Procrastination will cause you problems. I know, I know, that is not exactly earth-shattering news. It really isn’t news to me, as I have heard that all my life. One of these days I am going to investigate it more thoroughly.
Those of you who have read my blog since its early days (February and March of this year) may recall an article I wrote about my demon-cat, Marshmallow, giving birth to a huge litter of kittens. The kittens grew up, we gave away six of them and kept one for ourselves. His name is Tony and thankfully he is much nicer and smarter than his mom.
Now the logical thing to do would of course be to have Marshmallow “fixed” so that her “maternal instincts” would be somewhat curbed. We had every intention of doing that. Then summer came. We were busy with a building dedication, Vacation Bible School, vacation after VBS, and getting ready for school to start (it starts in July down here, no kidding). I remember one evening in June, my wife and I were standing on our porch, looking at this beast who had a deceptively-peaceful look on her face (one ear forward, one ear backward, eyes slightly crossed–it usually means she is hatching some new nefarious plot to make my life miserable). My wife said, “We need to get Marshmallow fixed”. I said, “I know, let me go get my shotgun and I will take care of it”.

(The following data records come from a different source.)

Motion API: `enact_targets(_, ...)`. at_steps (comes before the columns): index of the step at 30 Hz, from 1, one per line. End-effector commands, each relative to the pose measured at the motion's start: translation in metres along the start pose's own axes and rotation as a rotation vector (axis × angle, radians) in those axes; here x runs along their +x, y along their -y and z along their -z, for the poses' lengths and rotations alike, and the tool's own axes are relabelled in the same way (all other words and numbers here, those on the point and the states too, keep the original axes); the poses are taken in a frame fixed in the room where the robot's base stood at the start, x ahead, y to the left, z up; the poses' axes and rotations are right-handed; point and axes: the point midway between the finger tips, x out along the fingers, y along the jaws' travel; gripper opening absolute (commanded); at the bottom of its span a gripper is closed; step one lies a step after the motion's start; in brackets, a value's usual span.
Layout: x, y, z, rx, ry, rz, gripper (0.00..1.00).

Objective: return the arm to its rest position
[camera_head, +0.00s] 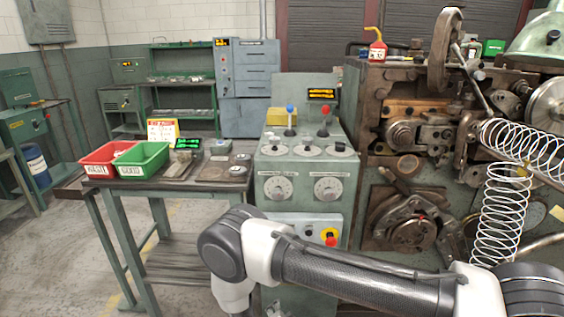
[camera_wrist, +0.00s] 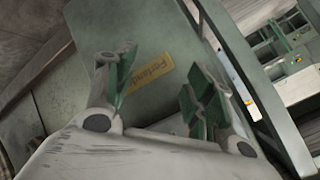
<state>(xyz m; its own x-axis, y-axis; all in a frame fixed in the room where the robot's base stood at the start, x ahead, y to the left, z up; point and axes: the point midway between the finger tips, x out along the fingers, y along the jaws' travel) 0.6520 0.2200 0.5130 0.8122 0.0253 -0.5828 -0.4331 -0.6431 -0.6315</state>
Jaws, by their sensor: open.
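My arm stretches across the bottom of the head view, in front of the green control console (camera_head: 305,168). Its end is out of the frame there. In the wrist view my gripper (camera_wrist: 160,95) is open, with its two green-padded fingers apart and nothing between them. Behind the fingers is a grey-green panel with a yellow label (camera_wrist: 152,70) that shows tilted.
A table (camera_head: 165,183) on the left bears a red bin (camera_head: 107,172), a green bin (camera_head: 140,176) and small items. The coiling machine (camera_head: 425,110) with large wire springs (camera_head: 497,225) stands at right. Floor left of the table is open.

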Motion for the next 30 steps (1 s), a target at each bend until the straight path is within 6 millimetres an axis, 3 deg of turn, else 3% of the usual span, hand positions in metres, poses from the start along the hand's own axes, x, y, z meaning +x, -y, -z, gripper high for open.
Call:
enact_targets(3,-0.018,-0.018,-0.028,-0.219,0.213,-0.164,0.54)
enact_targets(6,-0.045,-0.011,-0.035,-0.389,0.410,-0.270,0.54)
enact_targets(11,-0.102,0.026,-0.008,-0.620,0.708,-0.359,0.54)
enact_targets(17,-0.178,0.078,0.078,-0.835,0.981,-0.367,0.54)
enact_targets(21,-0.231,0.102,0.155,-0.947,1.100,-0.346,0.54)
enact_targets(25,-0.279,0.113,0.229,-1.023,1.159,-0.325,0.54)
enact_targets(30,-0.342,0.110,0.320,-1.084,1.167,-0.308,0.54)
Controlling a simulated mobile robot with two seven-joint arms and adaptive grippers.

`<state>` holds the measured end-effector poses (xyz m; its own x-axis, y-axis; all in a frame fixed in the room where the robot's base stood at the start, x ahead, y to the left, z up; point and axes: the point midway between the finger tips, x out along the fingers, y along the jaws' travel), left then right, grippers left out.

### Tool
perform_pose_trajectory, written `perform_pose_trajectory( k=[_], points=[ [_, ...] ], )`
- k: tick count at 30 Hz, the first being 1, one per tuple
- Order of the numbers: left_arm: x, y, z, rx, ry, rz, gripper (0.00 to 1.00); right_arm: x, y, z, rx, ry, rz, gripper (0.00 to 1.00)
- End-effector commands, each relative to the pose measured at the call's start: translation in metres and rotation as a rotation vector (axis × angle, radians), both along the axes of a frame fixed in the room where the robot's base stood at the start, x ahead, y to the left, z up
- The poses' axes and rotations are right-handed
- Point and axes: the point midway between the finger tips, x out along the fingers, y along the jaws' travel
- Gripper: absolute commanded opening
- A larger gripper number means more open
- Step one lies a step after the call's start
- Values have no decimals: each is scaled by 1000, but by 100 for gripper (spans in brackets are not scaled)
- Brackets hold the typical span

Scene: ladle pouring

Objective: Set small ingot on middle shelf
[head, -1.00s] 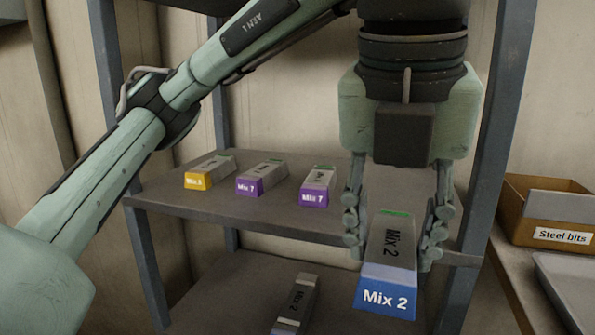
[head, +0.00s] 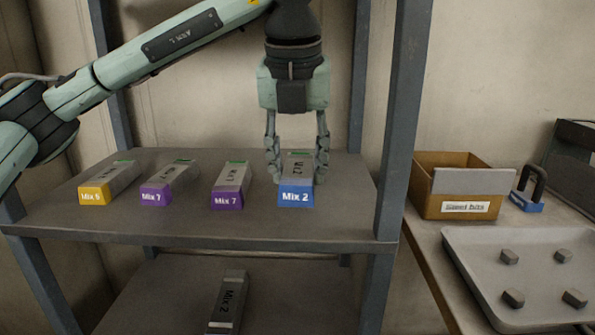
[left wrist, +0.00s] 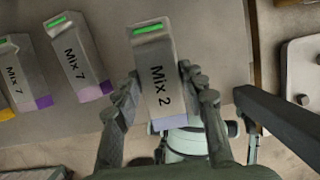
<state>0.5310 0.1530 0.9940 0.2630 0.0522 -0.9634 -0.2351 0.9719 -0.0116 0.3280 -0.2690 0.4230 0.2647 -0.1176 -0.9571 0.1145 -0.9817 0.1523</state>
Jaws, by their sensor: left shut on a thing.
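The small ingot (head: 297,191) is a grey bar with a blue end marked "Mix 2". My left gripper (head: 297,172) is shut on its sides, with the blue end facing the head camera. The ingot is at the right end of the middle shelf (head: 200,228), level with the row there. I cannot tell whether it touches the shelf. In the left wrist view the ingot (left wrist: 158,75) sits between both fingers (left wrist: 158,95), its green-marked end pointing away. My right gripper is not in view.
A yellow-ended Mix ingot (head: 105,185) and two purple-ended "Mix 7" ingots (head: 165,185), (head: 230,187) stand to its left. Another "Mix 2" ingot (head: 228,300) lies on the lower shelf. A shelf post (head: 400,130) is close on the right, before a "Steel bits" box (head: 430,195) and tray (head: 470,265).

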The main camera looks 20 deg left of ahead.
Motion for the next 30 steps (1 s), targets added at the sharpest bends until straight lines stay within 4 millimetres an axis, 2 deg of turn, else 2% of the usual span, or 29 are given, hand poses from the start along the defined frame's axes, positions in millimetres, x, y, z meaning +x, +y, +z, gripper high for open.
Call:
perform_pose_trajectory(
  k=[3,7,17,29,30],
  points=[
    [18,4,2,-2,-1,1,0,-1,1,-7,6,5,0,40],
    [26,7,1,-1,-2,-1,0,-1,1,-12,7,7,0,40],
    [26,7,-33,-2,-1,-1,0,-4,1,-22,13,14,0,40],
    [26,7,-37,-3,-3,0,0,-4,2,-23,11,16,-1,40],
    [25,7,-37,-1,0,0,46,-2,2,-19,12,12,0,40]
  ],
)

My wife stated that she was serious. So was I.
Anyway, time went by and we never got around to the vet.
If you guessed more kittens, you win the prize. (To claim your prize, send me your shipping address and your preference of male or female).
Five more little furry reprobates, but it gets worse.
We had been leaving the screen door on our front porch propped open so that Marshmallow and Tony could come and go as they pleased. This past Monday morning, we walked out on the porch and discovered that some “nice” person had snuck up during the night and left a four-week old kitten on the porch and shut the door.
My cat herd count is back up to eight again.
I’ve come to the conclusion that God uses cats to judge me. The first litter was punishment for me losing my temper with Marshmallow. This second litter is for procrastination. This makes me really glad that I am saved and going to heaven because now I’m pretty sure that hell will be filled with cats.
You know those awful creatures that the Apostle John talked about in Revelation that came out of the bottomless pit?
What he didn’t say is that they will have one ear cocked forward, the other one backward, and their eyes are slightly crossed.